The Wheeling-area foundry that would later become a Mull Group company opens its doors. Nail City Bronze becomes one of the longest-operating brass and bronze foundries in the Ohio Valley — a heritage that continues today, casting bronze for mill equipment all over the country.
In 1961, Bill Mull opens Mull Machine on North River Road in Wheeling, West Virginia — a single machine shop serving the steel mills of the Ohio Valley. He puts in years of work that turn a small operation into a name local mills know they can trust. The company is built one part, one customer, one shift at a time.
In 1983, W. Quay Mull II buys Mull Machine from his parents and begins building on what they started. Over the next forty years, he grows the company from a single shop into a family of eleven operations — machine shops, foundry, galvanized steel production, commercial real estate, and more. He sees opportunities his parents never could have, and he has the courage to take them.
After four decades of leadership, W. Quay Mull II passes away on December 28, 2023, leaving behind a company transformed and a legacy that runs through every part of Mull Group's operations. He is remembered every day by the people he hired, mentored, and built this company alongside.
The third generation of the Mull family steps in to lead the company forward — committed to honoring what was built, growing what is possible, and keeping American manufacturing rooted in the Ohio Valley. The mission has not changed in 65 years. The scope of what comes next is just beginning to take shape.
When I think about Mull Group, I think first about the people who got us here — and then I think about how much further we can go.
In 1961, my grandfather, Bill Mull, started Mull Machine on North River Road in Wheeling, West Virginia. One shop. A handful of machinists. A reputation built one part at a time. In 1983, my father, W. Quay Mull II, bought the company and spent the next forty years growing it into eleven companies — machine shops, a foundry that’s been pouring bronze since 1877, galvanized steel, commercial real estate.
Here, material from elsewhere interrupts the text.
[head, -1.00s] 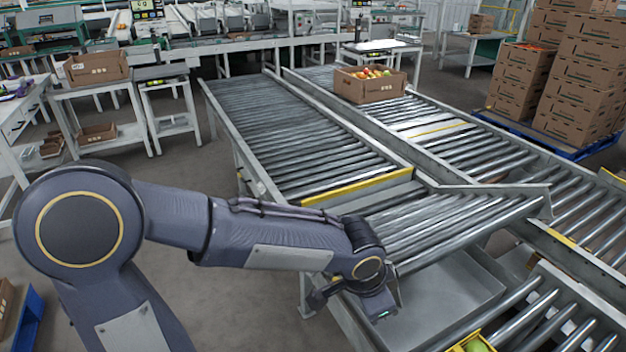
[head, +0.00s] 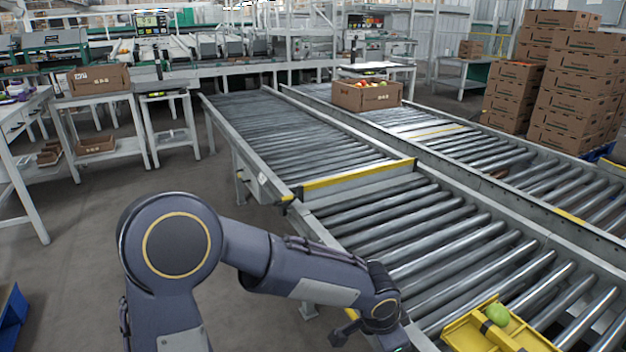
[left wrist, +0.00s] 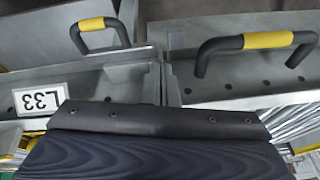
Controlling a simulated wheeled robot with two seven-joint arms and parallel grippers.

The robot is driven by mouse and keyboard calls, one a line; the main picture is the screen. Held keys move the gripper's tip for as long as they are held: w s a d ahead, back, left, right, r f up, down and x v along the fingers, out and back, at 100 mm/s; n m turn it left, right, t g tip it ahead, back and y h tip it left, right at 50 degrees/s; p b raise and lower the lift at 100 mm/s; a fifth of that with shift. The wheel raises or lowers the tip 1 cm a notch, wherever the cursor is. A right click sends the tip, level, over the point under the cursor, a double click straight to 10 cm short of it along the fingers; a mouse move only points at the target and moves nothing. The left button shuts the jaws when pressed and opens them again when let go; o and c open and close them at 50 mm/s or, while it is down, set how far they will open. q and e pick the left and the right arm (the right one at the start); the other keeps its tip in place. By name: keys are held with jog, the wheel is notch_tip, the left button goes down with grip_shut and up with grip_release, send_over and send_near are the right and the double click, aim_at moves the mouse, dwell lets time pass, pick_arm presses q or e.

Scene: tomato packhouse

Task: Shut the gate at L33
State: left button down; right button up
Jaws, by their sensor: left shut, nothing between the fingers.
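The gate (head: 420,225) is a hinged section of steel rollers in the near conveyor line. The L33 plate (left wrist: 38,101) shows upside down at the left of the left wrist view, on a grey panel. Two black handles with yellow grips, one at left (left wrist: 97,24) and one at right (left wrist: 268,41), show there too. My left gripper (head: 396,343) is shut and empty beside the line's near side, partly cut off by the frame bottom. My right gripper is out of view.
A yellow tray (head: 462,335) with a green fruit (head: 497,314) is on the near rollers. A carton of fruit (head: 366,96) stands on the parallel conveyor. Stacked cartons (head: 575,90) stand at right. Floor at left (head: 80,240) is mostly clear.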

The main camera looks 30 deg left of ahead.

He passed away on December 28, 2023. I think of him every day I walk through these buildings — and I measure my work by a simple standard: would what we’re doing today make him proud?
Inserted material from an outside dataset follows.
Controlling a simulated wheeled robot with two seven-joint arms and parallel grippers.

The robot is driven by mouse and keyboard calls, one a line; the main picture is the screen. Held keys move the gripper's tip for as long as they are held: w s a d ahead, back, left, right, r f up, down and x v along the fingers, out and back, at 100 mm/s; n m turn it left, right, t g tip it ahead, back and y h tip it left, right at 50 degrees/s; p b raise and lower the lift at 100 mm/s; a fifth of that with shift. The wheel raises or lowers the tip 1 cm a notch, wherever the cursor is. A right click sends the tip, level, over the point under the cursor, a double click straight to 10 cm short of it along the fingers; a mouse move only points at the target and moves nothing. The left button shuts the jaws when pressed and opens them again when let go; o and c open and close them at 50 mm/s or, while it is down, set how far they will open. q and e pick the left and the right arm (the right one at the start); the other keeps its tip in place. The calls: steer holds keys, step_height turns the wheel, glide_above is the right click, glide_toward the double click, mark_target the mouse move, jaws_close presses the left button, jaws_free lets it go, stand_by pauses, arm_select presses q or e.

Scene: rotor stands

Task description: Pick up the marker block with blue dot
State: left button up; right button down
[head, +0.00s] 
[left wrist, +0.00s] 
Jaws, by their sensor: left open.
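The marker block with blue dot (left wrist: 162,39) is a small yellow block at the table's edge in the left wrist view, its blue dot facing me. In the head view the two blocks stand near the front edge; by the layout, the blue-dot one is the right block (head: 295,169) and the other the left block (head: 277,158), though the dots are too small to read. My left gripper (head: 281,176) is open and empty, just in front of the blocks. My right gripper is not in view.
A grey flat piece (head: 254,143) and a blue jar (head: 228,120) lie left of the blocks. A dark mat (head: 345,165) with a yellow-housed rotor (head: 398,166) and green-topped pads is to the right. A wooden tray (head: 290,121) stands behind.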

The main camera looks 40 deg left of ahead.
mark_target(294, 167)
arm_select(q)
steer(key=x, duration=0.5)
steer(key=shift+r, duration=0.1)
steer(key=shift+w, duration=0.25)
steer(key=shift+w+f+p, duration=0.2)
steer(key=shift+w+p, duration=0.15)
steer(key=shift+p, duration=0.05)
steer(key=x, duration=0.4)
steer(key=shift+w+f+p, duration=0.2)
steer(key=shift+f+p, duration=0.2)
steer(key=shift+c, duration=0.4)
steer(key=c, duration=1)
I’m the third generation to lead this company. I came up through the work, not around it. And I can tell you this: I have never been more optimistic about American manufacturing than I am right now.
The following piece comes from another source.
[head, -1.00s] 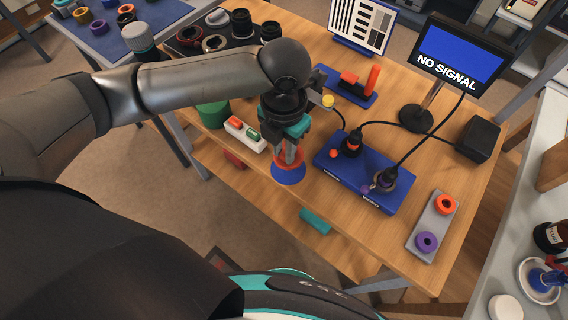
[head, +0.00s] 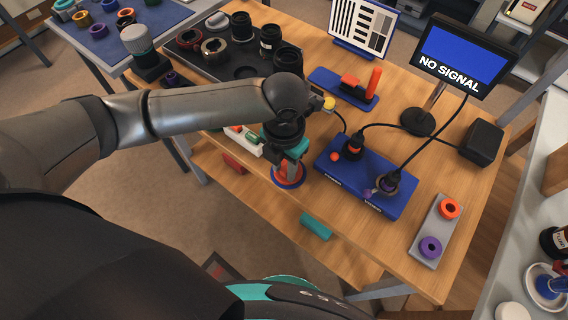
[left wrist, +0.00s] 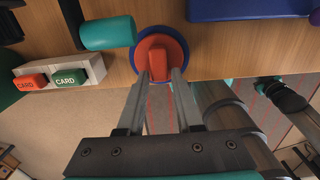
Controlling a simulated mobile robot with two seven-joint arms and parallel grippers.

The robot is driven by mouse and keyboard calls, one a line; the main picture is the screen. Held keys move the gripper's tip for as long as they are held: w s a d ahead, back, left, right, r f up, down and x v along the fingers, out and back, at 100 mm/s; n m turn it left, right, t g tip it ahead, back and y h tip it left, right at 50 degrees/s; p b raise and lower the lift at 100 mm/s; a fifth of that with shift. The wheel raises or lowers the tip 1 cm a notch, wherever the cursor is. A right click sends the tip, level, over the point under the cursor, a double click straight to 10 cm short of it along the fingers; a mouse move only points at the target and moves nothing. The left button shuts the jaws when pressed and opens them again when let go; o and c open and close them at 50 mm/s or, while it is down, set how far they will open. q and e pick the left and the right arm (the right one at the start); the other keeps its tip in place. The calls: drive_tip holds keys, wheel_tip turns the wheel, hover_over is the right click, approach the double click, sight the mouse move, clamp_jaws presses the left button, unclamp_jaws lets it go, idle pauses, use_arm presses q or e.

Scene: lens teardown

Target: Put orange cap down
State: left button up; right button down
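The orange cap (left wrist: 158,60) is a round red-orange disc with a raised grip. It lies over a blue round pad (left wrist: 184,50) at the table's front edge, and appears to rest flat on it. My left gripper (left wrist: 161,74) points down at the cap, with one finger on each side of the raised grip and little or no gap. In the head view the cap (head: 289,173) and the pad (head: 287,184) show just below my left gripper (head: 290,160), which partly covers the cap. My right gripper is not in view.
A card holder (left wrist: 88,68) and a teal cylinder (left wrist: 108,33) lie beside the pad. A blue box (head: 350,182) with cabled plugs stands to the right. A grey tray (head: 437,228) holds orange and purple rings. A black mat (head: 215,72) bears lens parts behind my arm.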

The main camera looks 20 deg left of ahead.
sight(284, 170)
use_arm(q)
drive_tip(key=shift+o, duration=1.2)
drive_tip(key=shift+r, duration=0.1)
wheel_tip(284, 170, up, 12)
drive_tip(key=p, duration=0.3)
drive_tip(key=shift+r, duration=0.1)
The country is relearning something the Ohio Valley never forgot — that you cannot have a strong nation without people who make things. Reshoring is real. Aerospace, energy, and defense need precision manufacturers who can engineer, machine, cast, and assemble under one roof, and there are fewer of us every year. Mull Group intends to be one of the companies that answers that call.
Steel mills built us, and they will always be at our core. But the same capabilities that keep a hot strip mill running — heavy machining, in-house bronze, real engineering, assembly we stand behind — are exactly what the next generation of American industry needs. We are investing in new equipment, new technology, and new ways of working that most shops our size won’t touch. We’re not chasing the future. We’re building it in the same buildings where we built the last sixty-five years.
Every Mull Group facility sits within eight miles of where my grandfather started. That is not nostalgia — it is a bet, and I’m making it with my eyes open.
The Ohio Valley shipped the steel, the bronze, and played a major part in keeping the country running. Plenty of companies left, we didn’t, and we won’t. Because the thing this valley never lost is the thing that can’t be bought or relocated: people who take pride in skilled work. When we hire a machinist, we’re often hiring the third generation of a trade family — the same way I’m the third generation of mine.
That’s why I am committed to growing our apprenticeship programs. Our machinists, foundry workers, and engineers of 2050 will be made here, on our floor, by our people. My grandfather bet on this valley in 1961. My father doubled down in 1983. I’m all in.
Mull Group was never built by one name on a sign. It was built by three generations of my family, yes — but just as much by the machinists who ran the lathes on second shift, the foundry workers who poured bronze in July heat, the welders, the engineers, the office staff who kept it all moving, and the customers who trusted us with the work that couldn’t fail. Some of those people spent forty years on our floor. Some of their names I’ll never know. Every one of them is part of why we’re still here.
Sixty-five years in, Mull Group is just getting started.